Let $v\in\mathcal{C}^1(\mathbb{R}^n,\mathbb{R}^n)$ $(n\geq 1)$ a velocity field such that every solution $(x_t)_{t\geq 0}$ of $(d/dt)x_t=v(x_t)$ is periodic. Denote, for a non-stationary point $x\in\mathbb{R}^n$ (meaning $v(x)\neq0$), by $T(x)$ the period of such a solution $(x_t)_{t\geq0}$ such that $x(0)=x$.
Quetion: Is $T$ continuous over the set of non-stationnary points?
The answer is trivially negative already for $n=3$: Start with the flow following along the "long" lines of a thickened (say with disc-shaped cut) Möbius strip. You can imagine this like a thick “rope” bent to a loop, making half a rotation on its way, and the flow follows the fibres of the rope (with a fixed speed).
Obviously, the fibre in the "center" of the rope has half of the period than the nearby fibres.
To extend the flow to $\mathbb R^3$, decrease the speed smoothly near the "boundary" of the rope to $0$, and then extend the field by letting it $0$ outside of the rope.
However, this extension works only, because the question explicitly admits stationary points. If one wants to exclude stationary points, there is a topological obstacle in the extension of this particular flow to $\mathbb R^3$. After an embedding into $\mathbb R^4$ this obstacle trivially vanishes, as the Möbius strip can be "unentangled" in $\mathbb R^4$, so in $\mathbb R^4$ there is obiously a non-singular counterexample.

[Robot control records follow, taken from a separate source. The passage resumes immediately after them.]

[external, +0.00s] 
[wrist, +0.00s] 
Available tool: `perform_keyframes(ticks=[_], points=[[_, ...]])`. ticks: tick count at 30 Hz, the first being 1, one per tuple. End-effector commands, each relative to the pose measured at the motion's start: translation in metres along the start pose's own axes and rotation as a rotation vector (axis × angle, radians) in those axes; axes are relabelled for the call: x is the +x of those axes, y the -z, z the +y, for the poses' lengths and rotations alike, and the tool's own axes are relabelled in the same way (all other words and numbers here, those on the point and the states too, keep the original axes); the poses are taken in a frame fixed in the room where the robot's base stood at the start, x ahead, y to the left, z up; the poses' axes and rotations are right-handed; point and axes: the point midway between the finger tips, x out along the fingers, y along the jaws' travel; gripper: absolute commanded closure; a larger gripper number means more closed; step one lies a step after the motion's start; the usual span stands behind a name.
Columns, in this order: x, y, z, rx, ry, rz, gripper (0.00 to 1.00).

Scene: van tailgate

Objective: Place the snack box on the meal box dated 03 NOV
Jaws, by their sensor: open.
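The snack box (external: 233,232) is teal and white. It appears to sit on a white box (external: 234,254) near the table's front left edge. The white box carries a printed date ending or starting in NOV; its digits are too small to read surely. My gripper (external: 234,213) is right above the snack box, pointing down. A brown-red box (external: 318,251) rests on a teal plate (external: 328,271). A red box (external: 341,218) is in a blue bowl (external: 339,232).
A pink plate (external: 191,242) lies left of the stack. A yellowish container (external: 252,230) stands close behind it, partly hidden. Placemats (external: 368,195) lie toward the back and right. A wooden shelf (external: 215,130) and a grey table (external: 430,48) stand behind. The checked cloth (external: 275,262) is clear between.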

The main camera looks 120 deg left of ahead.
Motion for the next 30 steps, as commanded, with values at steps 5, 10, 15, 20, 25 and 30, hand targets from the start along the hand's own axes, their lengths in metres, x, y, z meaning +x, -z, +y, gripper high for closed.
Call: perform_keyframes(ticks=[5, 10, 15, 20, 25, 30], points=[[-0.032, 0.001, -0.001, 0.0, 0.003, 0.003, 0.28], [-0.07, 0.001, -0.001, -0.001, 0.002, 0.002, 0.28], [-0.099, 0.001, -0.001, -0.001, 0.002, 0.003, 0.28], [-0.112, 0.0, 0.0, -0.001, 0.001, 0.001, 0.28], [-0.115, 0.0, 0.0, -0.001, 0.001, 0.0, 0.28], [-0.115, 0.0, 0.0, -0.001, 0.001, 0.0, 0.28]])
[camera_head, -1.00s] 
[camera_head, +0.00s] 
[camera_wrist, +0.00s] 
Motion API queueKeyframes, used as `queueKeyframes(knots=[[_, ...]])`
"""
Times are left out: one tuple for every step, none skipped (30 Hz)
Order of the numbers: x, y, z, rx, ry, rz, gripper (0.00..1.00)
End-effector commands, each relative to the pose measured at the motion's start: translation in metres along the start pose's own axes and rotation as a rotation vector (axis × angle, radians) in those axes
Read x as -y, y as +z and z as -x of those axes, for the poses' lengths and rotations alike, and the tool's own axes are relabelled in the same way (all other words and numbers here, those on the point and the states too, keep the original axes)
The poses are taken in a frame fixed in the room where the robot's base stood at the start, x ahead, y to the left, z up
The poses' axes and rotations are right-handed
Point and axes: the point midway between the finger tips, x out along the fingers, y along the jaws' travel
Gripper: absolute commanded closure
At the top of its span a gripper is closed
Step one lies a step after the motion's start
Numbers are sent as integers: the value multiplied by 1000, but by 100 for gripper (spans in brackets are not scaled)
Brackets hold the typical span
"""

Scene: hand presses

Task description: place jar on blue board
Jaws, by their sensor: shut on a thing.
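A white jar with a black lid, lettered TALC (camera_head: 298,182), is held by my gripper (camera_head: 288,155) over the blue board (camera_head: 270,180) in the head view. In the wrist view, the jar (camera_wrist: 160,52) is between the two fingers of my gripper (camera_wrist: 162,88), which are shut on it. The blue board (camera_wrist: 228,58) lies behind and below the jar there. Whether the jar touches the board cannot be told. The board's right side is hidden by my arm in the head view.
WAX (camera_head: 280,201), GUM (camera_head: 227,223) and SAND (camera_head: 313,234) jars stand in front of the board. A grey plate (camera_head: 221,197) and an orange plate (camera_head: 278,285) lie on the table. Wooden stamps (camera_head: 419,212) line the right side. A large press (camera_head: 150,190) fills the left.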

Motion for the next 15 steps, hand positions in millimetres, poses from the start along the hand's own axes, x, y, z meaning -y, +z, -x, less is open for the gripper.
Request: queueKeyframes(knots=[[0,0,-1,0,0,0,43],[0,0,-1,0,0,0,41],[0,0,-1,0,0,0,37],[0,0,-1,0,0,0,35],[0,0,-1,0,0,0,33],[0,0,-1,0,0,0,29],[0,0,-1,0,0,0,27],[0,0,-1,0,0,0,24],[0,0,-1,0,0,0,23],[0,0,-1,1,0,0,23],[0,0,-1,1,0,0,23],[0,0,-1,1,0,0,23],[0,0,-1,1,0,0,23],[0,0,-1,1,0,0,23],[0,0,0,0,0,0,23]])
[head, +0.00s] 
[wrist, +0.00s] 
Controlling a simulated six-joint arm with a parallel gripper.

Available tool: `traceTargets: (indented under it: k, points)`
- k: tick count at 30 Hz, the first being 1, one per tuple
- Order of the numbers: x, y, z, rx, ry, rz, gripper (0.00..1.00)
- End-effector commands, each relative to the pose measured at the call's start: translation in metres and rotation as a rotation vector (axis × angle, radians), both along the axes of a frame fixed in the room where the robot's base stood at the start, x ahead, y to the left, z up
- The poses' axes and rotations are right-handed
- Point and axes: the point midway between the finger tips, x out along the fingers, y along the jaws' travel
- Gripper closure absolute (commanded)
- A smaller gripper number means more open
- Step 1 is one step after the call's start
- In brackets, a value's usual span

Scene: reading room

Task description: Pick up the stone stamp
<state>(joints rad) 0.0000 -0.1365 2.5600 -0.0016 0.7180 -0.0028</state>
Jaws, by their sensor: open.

I conjecture that for $n=3$ there is no non-singular counterexample at all, but I do not know how to prove this.
For $n = 2$, the answer is Yes. Topological considerations (as in the proof of the Poincare-Bendixson theorem) mean that the first-return map for a transversal to a point on a periodic orbit will be the identity locally, which implies continuity of $T$.
For sufficiently high $n$, the answer is No. The paper by Sullivan, mentioned by rpotrie, describes a compact smooth 5-manifold $M$ with a $C^{\infty}$ vector field $f$ on which every orbit is periodic, the periods are unbounded, and there are no stationary points. For this flow the period map $T$ can't be continuous.
Now consider $n$ large enough that $M$ smoothly embeds in $\mathbb{R}^n$. A sufficiently small tubular neighborhood of $M$ will be diffeomorphic to $M \times D$, where $D$ is the unit $(n-5)$-ball. You can extend the flow $f$ on $M$ to a flow $g$ on $M \times D$, slowing down to zero velocity as you reach the boundary $M \times \partial D$. Define $g$ to be zero outside this tubular neighborhood, and you have a counterexample.
As for intermediate values of $n$: there is an example like Sullivan's that works on a 4-manifold (Epstein and Vogt, 1978), so that gives a counterexample for $n \geq 9$, but I can't say much else.